Records for processing |
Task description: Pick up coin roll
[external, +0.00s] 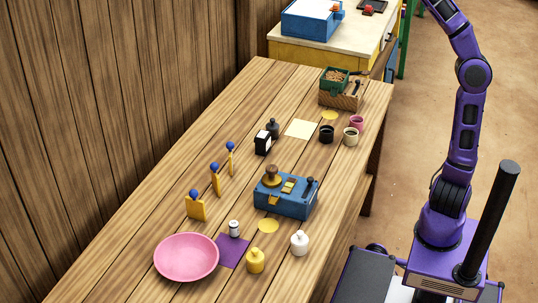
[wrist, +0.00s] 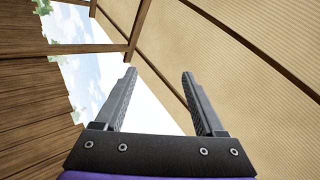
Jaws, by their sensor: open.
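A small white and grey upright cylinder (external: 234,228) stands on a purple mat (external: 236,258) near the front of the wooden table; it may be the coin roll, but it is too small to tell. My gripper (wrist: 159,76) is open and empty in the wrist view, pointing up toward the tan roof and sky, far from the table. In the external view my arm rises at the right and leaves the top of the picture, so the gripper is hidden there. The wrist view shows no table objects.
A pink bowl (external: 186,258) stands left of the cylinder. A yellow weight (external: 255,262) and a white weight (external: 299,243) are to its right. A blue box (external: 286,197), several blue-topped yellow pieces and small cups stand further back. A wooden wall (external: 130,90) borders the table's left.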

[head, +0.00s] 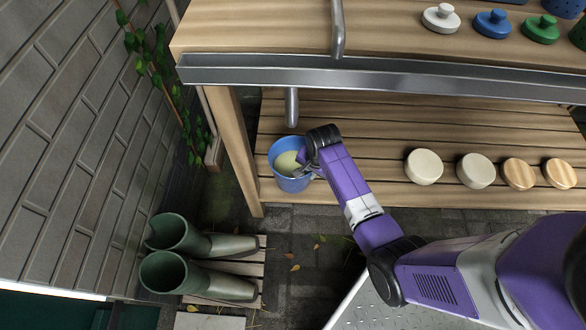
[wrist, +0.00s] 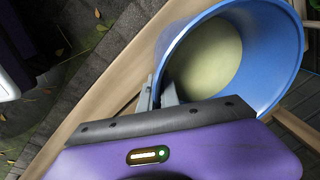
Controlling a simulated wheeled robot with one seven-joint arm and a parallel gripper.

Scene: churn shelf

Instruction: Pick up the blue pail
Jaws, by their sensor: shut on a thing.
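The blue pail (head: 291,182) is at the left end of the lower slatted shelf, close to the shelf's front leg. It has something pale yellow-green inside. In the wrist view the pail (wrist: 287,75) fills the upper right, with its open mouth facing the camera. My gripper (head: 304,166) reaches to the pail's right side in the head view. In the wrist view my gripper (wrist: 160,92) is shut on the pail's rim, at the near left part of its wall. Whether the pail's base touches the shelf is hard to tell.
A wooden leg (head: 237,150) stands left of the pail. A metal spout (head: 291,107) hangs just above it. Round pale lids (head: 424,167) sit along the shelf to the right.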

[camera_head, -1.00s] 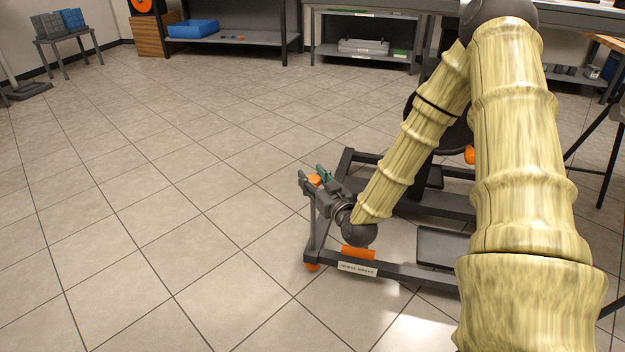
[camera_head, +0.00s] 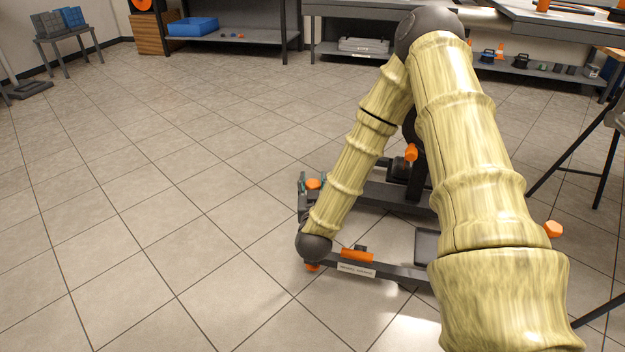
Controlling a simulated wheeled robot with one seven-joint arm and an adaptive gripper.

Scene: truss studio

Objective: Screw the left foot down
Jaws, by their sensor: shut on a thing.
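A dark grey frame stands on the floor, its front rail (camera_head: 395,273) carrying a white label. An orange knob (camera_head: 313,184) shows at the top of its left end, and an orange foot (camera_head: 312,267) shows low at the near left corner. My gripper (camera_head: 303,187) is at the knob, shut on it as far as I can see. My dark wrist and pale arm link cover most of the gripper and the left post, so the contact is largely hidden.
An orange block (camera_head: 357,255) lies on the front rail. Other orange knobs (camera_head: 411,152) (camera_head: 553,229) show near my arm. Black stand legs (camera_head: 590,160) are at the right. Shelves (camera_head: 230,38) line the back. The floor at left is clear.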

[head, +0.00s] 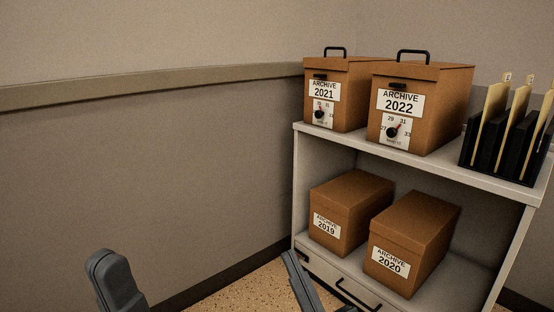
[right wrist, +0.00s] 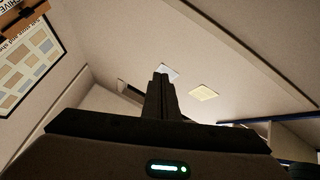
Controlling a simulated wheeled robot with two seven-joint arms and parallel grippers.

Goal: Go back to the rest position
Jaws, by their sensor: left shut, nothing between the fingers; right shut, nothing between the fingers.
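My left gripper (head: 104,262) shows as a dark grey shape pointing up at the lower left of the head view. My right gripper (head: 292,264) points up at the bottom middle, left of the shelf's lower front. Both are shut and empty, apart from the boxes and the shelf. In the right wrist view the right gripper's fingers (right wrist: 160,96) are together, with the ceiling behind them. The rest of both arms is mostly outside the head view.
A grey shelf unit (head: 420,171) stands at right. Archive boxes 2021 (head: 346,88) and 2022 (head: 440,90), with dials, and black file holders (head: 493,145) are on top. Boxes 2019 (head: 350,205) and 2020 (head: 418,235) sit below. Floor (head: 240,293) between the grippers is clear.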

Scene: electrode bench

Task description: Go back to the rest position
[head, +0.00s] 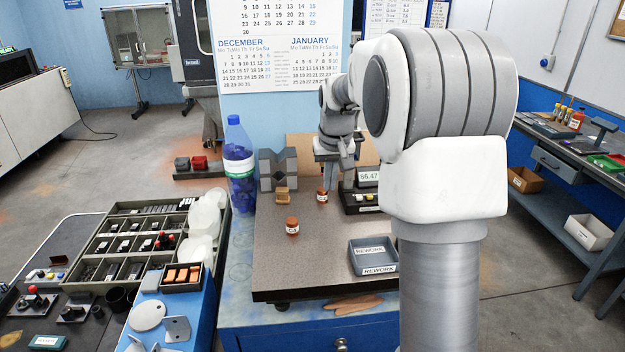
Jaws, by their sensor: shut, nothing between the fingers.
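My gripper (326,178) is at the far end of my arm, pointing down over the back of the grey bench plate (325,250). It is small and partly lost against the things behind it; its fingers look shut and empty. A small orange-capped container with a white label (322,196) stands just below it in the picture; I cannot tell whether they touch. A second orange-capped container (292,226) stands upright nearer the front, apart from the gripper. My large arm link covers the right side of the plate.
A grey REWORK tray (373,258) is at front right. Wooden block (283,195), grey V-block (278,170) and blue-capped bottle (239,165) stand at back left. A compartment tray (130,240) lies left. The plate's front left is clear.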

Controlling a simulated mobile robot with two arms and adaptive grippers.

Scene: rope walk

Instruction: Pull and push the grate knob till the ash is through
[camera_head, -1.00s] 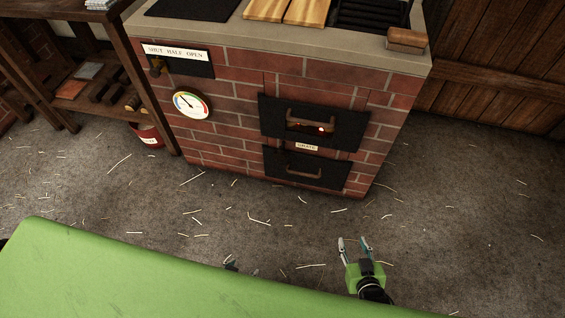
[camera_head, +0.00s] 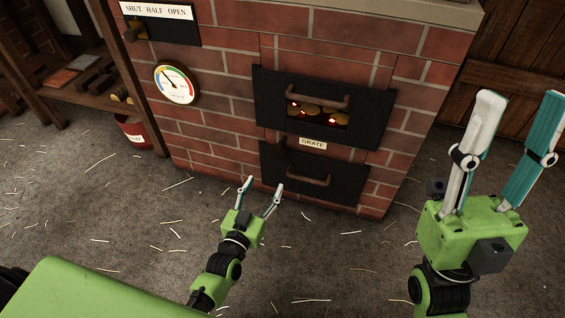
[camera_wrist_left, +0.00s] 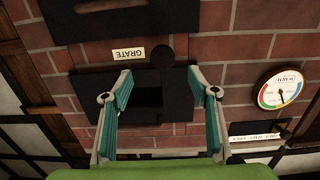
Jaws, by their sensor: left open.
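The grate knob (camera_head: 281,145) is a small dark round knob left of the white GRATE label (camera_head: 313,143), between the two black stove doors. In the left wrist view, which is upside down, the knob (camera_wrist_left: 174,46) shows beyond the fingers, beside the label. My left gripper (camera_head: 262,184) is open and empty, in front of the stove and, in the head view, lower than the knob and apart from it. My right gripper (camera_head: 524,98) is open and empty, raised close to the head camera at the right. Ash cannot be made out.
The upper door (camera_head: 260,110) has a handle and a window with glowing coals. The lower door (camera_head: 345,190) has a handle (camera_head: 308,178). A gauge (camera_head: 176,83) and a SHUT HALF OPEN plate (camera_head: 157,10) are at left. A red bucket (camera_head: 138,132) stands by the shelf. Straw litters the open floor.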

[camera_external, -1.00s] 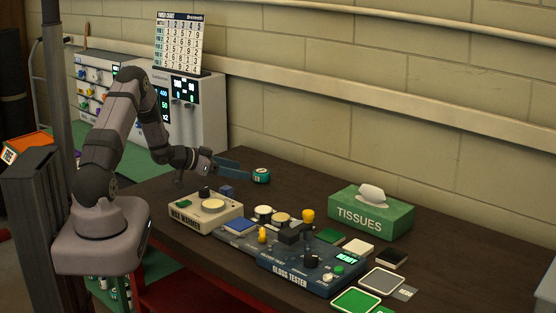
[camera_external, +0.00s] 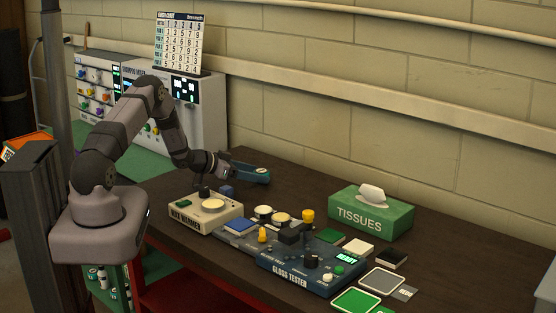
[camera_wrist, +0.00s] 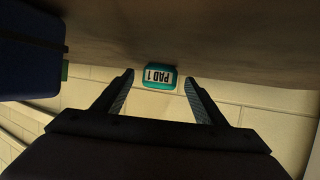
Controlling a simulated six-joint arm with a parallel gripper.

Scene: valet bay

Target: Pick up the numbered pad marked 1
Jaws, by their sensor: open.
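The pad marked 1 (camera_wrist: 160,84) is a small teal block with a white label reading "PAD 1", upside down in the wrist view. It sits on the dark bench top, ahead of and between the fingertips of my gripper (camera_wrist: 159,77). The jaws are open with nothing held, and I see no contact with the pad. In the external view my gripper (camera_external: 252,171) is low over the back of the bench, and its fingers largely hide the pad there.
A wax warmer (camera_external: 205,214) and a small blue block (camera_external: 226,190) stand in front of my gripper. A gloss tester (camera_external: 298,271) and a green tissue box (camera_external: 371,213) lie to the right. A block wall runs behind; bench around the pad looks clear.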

---

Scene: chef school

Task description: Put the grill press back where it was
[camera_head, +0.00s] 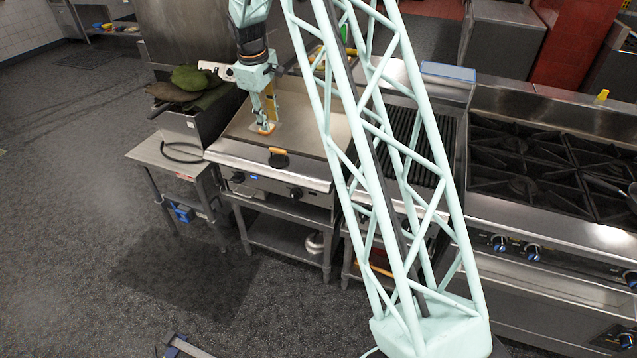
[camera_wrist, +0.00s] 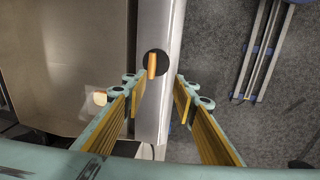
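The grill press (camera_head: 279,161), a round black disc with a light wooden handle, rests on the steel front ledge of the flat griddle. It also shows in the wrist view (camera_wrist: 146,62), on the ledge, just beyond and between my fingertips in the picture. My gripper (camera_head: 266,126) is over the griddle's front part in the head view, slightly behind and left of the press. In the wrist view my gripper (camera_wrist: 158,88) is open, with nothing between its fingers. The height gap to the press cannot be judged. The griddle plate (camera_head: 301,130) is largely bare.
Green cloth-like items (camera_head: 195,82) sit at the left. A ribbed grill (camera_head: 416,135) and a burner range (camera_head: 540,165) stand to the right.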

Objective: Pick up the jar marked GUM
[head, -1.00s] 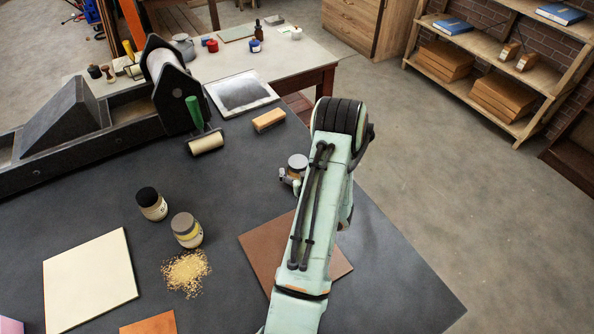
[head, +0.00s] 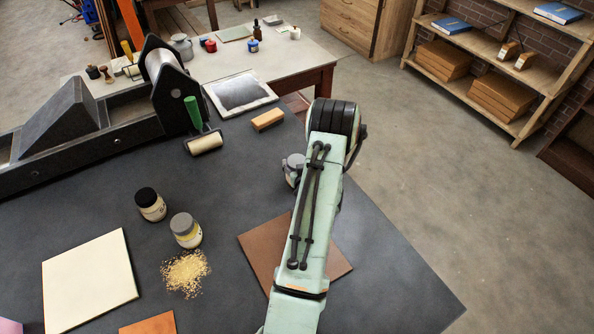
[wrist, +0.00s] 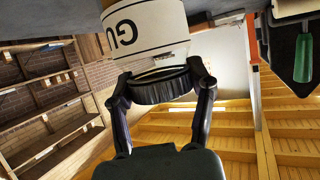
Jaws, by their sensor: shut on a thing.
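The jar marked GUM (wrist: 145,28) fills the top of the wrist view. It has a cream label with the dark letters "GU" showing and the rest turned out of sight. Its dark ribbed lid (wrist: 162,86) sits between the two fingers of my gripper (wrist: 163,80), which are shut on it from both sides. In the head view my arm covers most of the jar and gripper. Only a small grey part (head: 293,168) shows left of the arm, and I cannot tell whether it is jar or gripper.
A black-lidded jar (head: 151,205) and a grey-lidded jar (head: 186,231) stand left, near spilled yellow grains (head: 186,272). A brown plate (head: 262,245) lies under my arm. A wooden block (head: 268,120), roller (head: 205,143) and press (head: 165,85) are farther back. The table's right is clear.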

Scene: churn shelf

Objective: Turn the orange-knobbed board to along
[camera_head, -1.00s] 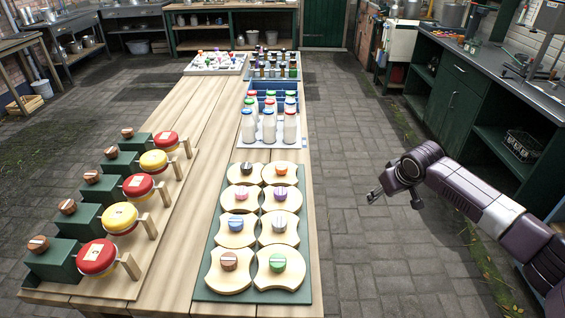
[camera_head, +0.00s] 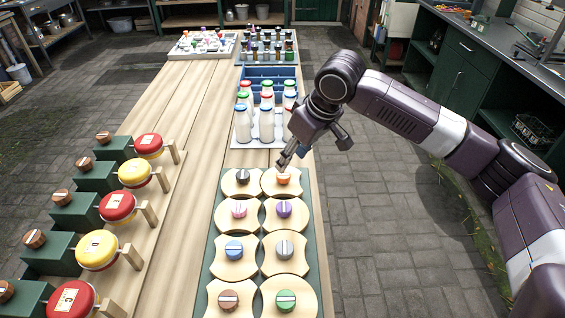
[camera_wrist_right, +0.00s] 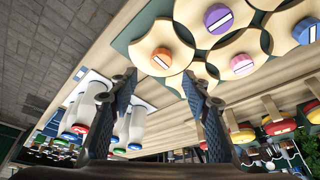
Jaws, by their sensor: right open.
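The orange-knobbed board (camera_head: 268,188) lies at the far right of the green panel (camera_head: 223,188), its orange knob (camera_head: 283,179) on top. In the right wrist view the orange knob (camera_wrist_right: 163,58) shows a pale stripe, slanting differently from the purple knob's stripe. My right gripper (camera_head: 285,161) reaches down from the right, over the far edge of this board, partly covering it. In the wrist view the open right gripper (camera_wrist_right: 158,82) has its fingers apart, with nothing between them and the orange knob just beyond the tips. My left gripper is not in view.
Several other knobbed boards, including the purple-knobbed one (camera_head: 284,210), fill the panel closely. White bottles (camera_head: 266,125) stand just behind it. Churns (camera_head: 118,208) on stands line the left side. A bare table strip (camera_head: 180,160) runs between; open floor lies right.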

* * *

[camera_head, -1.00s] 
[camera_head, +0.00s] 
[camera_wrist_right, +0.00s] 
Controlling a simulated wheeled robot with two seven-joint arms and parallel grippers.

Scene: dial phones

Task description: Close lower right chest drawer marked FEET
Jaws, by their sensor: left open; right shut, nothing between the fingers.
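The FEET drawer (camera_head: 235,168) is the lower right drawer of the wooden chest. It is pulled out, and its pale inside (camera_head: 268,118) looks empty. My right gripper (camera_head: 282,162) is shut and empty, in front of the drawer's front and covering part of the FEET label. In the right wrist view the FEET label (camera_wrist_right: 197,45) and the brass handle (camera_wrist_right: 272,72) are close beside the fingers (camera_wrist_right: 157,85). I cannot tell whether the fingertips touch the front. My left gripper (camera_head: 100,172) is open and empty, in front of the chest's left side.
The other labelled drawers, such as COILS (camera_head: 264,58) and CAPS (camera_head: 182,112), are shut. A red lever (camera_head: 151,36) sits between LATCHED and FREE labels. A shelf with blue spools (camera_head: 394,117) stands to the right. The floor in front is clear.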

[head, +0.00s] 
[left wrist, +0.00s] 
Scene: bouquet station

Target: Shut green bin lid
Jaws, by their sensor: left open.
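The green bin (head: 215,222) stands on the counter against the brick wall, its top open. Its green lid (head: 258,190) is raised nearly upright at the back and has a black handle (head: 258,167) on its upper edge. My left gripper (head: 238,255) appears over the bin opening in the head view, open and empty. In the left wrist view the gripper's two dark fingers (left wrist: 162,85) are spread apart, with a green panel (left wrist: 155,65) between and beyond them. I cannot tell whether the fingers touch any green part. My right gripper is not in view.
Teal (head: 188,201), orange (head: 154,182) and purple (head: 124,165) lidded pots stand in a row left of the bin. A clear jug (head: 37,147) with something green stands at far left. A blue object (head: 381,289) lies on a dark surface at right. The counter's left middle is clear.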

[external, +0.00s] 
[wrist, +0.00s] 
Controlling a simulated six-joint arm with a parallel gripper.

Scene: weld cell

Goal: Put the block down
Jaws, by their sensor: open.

Exercise description |
Provide the number of lines in the entries that include "Task", and no other text.

Result |
4